Petrol and diesel prices spiked in 2022 but have since settled back to their lowest levels since 2021 and are almost identical to when fuel duty was frozen in March 2011. According to Zapmap, the price of a rapid charger had increased from 35p/kWh in December 2021 to 81p/kWh today – that’s typically more expensive on a per-mile basis than using liquid fuels. Almost four in ten (38%) fleets with electric vehicles said implementing their sustainability strategy had led to higher operating costs.
An unclear roadmap
However, at 38% of respondents, government regulations were the most common driving force behind businesses’ sustainability strategies – that’s ahead of both cost and climate impact.

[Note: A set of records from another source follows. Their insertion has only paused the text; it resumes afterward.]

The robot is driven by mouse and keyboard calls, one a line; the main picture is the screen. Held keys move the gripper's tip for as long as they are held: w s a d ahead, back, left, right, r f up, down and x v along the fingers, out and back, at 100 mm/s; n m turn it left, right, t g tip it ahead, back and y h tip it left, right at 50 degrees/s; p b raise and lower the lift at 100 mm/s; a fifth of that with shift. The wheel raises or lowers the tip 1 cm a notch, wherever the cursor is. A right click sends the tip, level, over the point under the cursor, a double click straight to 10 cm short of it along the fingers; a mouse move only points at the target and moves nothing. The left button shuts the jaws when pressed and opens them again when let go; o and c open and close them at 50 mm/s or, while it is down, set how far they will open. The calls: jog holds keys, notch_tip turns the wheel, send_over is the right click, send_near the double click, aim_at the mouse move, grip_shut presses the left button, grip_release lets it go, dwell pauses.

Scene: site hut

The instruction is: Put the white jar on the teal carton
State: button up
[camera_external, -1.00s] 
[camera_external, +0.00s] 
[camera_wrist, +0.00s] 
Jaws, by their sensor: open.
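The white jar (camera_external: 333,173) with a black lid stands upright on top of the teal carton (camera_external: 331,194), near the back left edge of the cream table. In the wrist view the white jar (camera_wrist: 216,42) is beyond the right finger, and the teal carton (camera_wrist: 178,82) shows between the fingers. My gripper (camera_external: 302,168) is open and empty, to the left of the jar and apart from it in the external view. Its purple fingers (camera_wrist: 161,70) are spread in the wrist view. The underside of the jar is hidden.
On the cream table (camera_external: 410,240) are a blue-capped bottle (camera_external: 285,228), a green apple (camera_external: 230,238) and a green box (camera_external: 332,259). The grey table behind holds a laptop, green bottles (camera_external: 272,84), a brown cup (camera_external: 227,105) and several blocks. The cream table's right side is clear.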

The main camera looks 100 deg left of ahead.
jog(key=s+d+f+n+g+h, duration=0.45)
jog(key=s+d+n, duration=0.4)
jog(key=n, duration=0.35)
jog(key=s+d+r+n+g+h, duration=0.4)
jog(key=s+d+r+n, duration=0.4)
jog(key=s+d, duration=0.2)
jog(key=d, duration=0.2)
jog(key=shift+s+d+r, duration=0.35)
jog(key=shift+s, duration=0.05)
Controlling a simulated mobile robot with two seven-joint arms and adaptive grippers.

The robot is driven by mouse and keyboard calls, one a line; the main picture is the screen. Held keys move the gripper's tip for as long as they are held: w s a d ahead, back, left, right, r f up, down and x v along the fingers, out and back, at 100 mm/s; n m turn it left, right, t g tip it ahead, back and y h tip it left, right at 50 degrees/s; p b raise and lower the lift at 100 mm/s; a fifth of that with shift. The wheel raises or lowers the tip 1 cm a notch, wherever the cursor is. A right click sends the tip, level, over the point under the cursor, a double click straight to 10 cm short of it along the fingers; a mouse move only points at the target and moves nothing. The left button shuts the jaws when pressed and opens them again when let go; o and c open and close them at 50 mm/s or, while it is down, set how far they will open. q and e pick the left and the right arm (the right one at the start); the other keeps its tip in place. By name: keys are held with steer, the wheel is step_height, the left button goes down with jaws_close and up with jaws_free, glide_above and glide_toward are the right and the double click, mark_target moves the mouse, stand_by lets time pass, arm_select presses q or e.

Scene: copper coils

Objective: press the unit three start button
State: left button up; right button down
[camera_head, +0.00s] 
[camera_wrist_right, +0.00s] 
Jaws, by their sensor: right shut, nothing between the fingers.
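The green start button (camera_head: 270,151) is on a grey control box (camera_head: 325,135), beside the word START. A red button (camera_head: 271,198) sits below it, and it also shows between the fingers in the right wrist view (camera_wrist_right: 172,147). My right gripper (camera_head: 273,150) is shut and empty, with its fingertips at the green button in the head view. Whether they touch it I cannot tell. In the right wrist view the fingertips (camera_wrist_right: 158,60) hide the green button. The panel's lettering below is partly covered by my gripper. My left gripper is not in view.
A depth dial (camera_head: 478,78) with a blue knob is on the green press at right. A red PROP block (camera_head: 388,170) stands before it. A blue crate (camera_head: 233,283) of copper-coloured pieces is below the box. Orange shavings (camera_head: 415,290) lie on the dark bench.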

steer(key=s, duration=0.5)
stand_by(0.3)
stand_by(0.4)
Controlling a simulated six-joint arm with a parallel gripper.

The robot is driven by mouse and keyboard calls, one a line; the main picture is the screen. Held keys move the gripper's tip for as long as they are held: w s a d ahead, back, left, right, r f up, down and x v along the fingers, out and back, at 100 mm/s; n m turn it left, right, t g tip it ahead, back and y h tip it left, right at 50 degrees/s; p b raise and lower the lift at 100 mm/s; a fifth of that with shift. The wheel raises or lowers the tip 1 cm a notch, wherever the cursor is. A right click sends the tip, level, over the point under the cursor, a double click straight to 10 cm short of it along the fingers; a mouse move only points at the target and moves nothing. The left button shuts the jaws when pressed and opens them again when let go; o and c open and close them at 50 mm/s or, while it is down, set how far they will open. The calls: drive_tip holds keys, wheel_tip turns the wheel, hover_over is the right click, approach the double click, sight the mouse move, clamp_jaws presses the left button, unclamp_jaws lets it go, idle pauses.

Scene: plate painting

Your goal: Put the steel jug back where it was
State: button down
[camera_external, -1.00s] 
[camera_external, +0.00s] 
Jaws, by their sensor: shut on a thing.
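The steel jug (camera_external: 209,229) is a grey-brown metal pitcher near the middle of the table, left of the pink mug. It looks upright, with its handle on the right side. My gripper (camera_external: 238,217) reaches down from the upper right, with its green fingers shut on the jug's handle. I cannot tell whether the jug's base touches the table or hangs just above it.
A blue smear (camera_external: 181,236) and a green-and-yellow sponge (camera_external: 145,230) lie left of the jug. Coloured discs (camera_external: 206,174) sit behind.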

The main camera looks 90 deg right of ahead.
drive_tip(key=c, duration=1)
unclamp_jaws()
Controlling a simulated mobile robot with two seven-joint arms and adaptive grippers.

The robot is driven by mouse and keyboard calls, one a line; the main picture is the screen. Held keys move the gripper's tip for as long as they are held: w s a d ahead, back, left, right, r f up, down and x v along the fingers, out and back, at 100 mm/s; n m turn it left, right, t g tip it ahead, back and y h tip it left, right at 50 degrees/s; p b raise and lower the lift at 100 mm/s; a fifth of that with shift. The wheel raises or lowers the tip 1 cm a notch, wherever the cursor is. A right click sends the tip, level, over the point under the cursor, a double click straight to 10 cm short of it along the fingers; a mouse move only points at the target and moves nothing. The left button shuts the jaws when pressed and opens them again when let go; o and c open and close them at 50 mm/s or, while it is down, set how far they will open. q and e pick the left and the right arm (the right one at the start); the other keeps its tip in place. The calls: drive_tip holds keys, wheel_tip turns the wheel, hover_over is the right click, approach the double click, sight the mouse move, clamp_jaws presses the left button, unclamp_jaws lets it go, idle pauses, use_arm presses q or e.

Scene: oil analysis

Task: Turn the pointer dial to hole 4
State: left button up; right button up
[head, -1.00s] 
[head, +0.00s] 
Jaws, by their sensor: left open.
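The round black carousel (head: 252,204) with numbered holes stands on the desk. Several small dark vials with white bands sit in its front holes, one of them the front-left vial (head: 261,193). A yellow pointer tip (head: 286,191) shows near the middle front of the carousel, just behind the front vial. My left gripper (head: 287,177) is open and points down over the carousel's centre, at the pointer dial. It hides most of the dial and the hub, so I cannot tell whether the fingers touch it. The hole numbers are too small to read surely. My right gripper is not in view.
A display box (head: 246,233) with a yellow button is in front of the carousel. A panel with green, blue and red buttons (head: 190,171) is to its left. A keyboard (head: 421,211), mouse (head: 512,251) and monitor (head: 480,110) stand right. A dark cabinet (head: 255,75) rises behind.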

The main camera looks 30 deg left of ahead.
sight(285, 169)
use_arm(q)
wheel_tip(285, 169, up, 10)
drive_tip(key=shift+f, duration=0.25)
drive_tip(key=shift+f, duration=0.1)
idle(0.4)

Political influences are a double-edged sword for decision-makers; 70% agreed that the government engages well with fleet operators when it sets policies, but 65% said their strategy had been pushed back due to recent changes to combustion engine phase-out deadlines in 2030 and 2035. Almost half said they would be more likely to aim for more ambitious decarbonisation targets if they had a clearer roadmap to follow.
In the meantime, some operators are working ahead of government deadlines. Stannah had already set a company-wide decarbonisation deadline of 2030 before the UK’s net zero strategy were put in place. Fleet manager Denise Hawkins says those targets have held firm despite what’s going on in Westminster.
“There are other changes we would have hoped for ,” she says. “For instance, smaller targets for infrastructure improvements, assisting councils in improving streetside charging, and providing help and guidance then it would have been a really strong plan. In reality, it seems like putting the cart before the horse. There also needs to be differentiation between different types of vehicles – 100% EV for cars is very much doable, but for vans probably not.
“What is this government going to do to make it all possible? That's where we need the help. We don't necessarily need the help with the phase-out dates, we just need the help to get there. That’s what I’d like to see.”